If you make the choice to pick out the most obscure chords, stray away from recognizable music theory, play along with some convoluted rhythm...that in the end only three music professors in the dingy little bar are giving you a standing ovation...is that really a win?

Is that the genius everyone is chasing...learning some Eskimo/Albanian Jazz scale that eludes the typical guitar player?
There is a certain joy in bar banter among friends to basic shoot the **** about a topic like this for laughs, but the way some do it here as though they have the only possible definitively true answer is ridiculous. They often have a hard time distinguishing between opinions and objective facts and are oblivious to their ignorance.
There are very few if any "universal truths." There are roughly 8 billion people on the planet and many, many valid perspectives based on different experiences and environments.

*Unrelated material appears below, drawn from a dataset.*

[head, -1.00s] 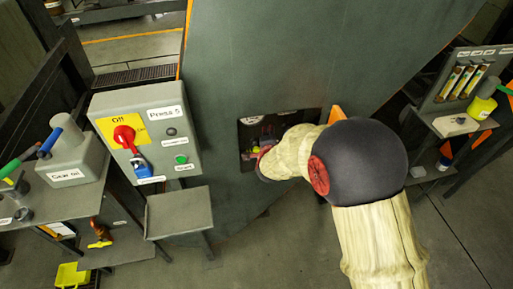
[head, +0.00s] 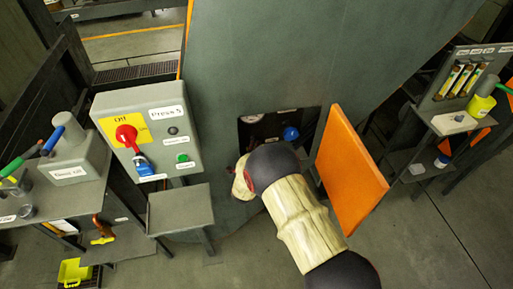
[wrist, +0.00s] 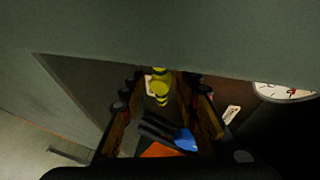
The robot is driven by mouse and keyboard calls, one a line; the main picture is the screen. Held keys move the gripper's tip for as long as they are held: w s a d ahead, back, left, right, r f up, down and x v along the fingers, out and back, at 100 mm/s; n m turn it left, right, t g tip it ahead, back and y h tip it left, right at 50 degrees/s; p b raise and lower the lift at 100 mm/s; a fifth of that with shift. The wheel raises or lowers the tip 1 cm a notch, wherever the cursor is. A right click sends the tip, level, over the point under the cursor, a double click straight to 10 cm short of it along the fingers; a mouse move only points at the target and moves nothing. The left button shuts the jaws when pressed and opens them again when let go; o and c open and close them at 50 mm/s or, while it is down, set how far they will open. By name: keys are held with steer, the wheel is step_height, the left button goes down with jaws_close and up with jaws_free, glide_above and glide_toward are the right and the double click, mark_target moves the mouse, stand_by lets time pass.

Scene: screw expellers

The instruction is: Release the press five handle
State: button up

The perspective that jazz is obscure chords and convoluted rhythms that stray away from recognizable music theory is not one of them.
 

tktk

Member
Messages
1,461
It's just the way you hear, which doesn't apply for everyone.
The very first time I listened to Four & More, I had no idea what was going on. I actually couldn't even count on it, but I was totally fascinated by the fact that there was something I couldn't understand at all. Not soon after, I went to see a concert of The Quartet; Wayne Shorter. Herbie Hancock, Ron Carter, and Jack Dejohnette. I still had no idea what they were playing but completely mesmerized by their sound. Wayne Shorter particularly was like a magician, and I've been a huge fan since.